SET TASK
Copy every record word for word.

-------------------------

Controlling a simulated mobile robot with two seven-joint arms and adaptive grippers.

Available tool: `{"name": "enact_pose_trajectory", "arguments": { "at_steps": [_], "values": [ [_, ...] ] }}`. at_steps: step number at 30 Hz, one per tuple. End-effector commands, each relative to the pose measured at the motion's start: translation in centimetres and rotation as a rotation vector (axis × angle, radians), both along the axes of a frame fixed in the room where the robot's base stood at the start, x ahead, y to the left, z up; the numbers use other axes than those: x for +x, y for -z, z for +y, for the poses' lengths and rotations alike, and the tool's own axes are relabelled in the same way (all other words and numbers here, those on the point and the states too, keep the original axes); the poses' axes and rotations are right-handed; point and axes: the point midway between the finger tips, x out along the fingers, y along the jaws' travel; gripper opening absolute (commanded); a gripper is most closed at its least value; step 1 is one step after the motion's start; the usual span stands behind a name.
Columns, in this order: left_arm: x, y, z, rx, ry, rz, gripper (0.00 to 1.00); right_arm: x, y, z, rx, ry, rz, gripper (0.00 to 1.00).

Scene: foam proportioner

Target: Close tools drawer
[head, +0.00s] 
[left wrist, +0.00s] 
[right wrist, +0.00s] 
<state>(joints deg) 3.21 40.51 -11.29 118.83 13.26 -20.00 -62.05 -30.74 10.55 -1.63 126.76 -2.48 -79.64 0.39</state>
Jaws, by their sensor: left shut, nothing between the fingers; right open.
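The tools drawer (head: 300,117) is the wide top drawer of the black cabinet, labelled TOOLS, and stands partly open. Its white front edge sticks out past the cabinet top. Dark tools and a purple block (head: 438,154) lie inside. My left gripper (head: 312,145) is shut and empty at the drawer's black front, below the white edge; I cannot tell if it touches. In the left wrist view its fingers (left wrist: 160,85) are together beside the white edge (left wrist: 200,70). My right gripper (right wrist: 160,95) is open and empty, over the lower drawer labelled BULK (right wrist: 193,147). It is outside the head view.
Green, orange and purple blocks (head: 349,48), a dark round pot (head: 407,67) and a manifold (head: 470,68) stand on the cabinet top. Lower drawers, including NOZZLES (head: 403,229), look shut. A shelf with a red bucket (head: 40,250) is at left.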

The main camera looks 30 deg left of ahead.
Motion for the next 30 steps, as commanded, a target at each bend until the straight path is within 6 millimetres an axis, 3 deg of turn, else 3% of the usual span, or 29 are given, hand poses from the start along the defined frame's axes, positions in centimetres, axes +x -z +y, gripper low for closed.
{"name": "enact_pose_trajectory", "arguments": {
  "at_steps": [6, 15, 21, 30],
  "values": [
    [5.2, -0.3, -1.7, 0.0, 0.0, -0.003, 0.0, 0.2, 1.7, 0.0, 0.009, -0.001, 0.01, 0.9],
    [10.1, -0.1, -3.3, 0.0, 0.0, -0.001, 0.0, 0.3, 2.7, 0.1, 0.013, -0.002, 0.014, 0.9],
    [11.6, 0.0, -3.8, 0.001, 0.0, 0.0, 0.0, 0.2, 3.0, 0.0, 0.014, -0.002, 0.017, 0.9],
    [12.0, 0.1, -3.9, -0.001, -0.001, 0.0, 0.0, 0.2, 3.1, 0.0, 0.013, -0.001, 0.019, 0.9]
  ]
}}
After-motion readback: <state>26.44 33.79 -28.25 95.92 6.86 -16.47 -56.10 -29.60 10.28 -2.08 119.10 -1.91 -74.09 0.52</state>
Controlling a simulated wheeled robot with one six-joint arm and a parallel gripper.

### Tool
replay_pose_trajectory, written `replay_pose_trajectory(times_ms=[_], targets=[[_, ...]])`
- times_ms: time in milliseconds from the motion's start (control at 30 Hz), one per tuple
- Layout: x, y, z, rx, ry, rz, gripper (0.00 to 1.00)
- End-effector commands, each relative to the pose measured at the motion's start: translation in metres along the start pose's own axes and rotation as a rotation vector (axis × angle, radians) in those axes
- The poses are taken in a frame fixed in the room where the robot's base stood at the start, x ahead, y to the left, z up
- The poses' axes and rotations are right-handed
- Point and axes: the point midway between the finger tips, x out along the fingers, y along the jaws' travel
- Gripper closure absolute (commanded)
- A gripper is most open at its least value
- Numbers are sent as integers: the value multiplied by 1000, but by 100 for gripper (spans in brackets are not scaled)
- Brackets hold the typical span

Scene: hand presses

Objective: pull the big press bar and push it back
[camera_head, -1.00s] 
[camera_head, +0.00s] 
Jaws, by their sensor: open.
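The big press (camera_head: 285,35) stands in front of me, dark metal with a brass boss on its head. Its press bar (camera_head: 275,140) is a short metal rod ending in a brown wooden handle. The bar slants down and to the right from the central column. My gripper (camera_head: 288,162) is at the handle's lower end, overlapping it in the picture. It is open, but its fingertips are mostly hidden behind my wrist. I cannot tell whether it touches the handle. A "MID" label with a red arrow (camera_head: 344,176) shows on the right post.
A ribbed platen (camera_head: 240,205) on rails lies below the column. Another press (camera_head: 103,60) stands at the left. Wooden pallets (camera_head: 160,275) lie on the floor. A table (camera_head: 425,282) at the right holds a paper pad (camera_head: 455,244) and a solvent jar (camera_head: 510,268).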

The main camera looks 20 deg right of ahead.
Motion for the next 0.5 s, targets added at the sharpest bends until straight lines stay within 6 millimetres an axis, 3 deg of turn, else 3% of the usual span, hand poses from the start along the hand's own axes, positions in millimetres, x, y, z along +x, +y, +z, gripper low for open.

-------------------------

ANSWER
Controlling a simulated mobile robot with two seven-joint arms and adaptive grippers.

Available tool: `{"name": "enact_pose_trajectory", "arguments": { "at_steps": [_], "values": [ [_, ...] ] }}`. at_steps: step number at 30 Hz, one per tuple. End-effector commands, each relative to the pose measured at the motion's start: translation in centimetres and rotation as a rotation vector (axis × angle, radians), both along the axes of a frame fixed in the room where the robot's base stood at the start, x ahead, y to the left, z up; the numbers use other axes than those: x for +x, y for -z, z for +y, for the poses' lengths and rotations alike, and the tool's own axes are relabelled in the same way (all other words and numbers here, those on the point and the states too, keep the original axes); the poses' axes and rotations are right-handed; point and axes: the point midway between the finger tips, x out along the fingers, y along the jaws' travel; gripper opening absolute (commanded); a gripper is most closed at its least value; step 1 is one step after the motion's start; the usual span stands behind a name.
Columns, in this order: left_arm: x, y, z, rx, ry, rz, gripper (0.00 to 1.00); right_arm: x, y, z, rx, ry, rz, gripper (0.00 to 1.00).

Scene: foam proportioner

Target: Close tools drawer
[head, +0.00s] 
[left wrist, +0.00s] 
[right wrist, +0.00s] 
<state>(joints deg) 3.21 40.51 -11.29 118.83 13.26 -20.00 -62.05 -30.74 10.55 -1.63 126.76 -2.48 -79.64 0.39</state>
Jaws, by their sensor: left shut, nothing between the fingers; right open.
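The tools drawer (head: 300,117) is the wide top drawer of the black cabinet, labelled TOOLS, and stands partly open. Its white front edge sticks out past the cabinet top. Dark tools and a purple block (head: 438,154) lie inside. My left gripper (head: 312,145) is shut and empty at the drawer's black front, below the white edge; I cannot tell if it touches. In the left wrist view its fingers (left wrist: 160,85) are together beside the white edge (left wrist: 200,70). My right gripper (right wrist: 160,95) is open and empty, over the lower drawer labelled BULK (right wrist: 193,147). It is outside the head view.
Green, orange and purple blocks (head: 349,48), a dark round pot (head: 407,67) and a manifold (head: 470,68) stand on the cabinet top. Lower drawers, including NOZZLES (head: 403,229), look shut. A shelf with a red bucket (head: 40,250) is at left.

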The main camera looks 30 deg left of ahead.
Motion for the next 30 steps, as commanded, a target at each bend until the straight path is within 6 millimetres an axis, 3 deg of turn, else 3% of the usual span, or 29 are given, hand poses from the start along the defined frame's axes, positions in centimetres, axes +x -z +y, gripper low for closed.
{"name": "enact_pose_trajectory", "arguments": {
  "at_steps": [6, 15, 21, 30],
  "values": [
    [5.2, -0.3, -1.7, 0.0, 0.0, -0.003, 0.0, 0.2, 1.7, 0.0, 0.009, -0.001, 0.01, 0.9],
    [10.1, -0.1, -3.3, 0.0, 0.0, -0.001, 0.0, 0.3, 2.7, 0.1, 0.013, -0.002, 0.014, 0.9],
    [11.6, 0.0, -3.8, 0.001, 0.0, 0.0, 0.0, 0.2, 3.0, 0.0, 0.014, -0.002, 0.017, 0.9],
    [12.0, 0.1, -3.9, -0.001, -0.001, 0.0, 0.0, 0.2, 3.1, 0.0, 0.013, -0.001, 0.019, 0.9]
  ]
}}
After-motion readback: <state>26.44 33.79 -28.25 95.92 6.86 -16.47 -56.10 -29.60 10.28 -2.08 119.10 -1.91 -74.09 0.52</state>
Controlling a simulated wheeled robot with one six-joint arm and a parallel gripper.

### Tool
replay_pose_trajectory, written `replay_pose_trajectory(times_ms=[_], targets=[[_, ...]])`
- times_ms: time in milliseconds from the motion's start (control at 30 Hz), one per tuple
- Layout: x, y, z, rx, ry, rz, gripper (0.00 to 1.00)
- End-effector commands, each relative to the pose measured at the motion's start: translation in metres along the start pose's own axes and rotation as a rotation vector (axis × angle, radians) in those axes
- The poses are taken in a frame fixed in the room where the robot's base stood at the start, x ahead, y to the left, z up
- The poses' axes and rotations are right-handed
- Point and axes: the point midway between the finger tips, x out along the fingers, y along the jaws' travel
- Gripper closure absolute (commanded)
- A gripper is most open at its least value
- Numbers are sent as integers: the value multiplied by 1000, but by 100 for gripper (spans in brackets are not scaled)
- Brackets hold the typical span

Scene: hand presses

Objective: pull the big press bar and push it back
[camera_head, -1.00s] 
[camera_head, +0.00s] 
Jaws, by their sensor: open.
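The big press (camera_head: 285,35) stands in front of me, dark metal with a brass boss on its head. Its press bar (camera_head: 275,140) is a short metal rod ending in a brown wooden handle. The bar slants down and to the right from the central column. My gripper (camera_head: 288,162) is at the handle's lower end, overlapping it in the picture. It is open, but its fingertips are mostly hidden behind my wrist. I cannot tell whether it touches the handle. A "MID" label with a red arrow (camera_head: 344,176) shows on the right post.
A ribbed platen (camera_head: 240,205) on rails lies below the column. Another press (camera_head: 103,60) stands at the left. Wooden pallets (camera_head: 160,275) lie on the floor. A table (camera_head: 425,282) at the right holds a paper pad (camera_head: 455,244) and a solvent jar (camera_head: 510,268).

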The main camera looks 20 deg right of ahead.
Motion for the next 0.5 s, targets added at the sharpest bends until straight lines stay within 6 millimetres an axis, 3 deg of turn, else 3% of the usual span, hand poses from the start along the hand's own axes, positions in millimetres, x, y, z along +x, +y, +z, gripper low for open.

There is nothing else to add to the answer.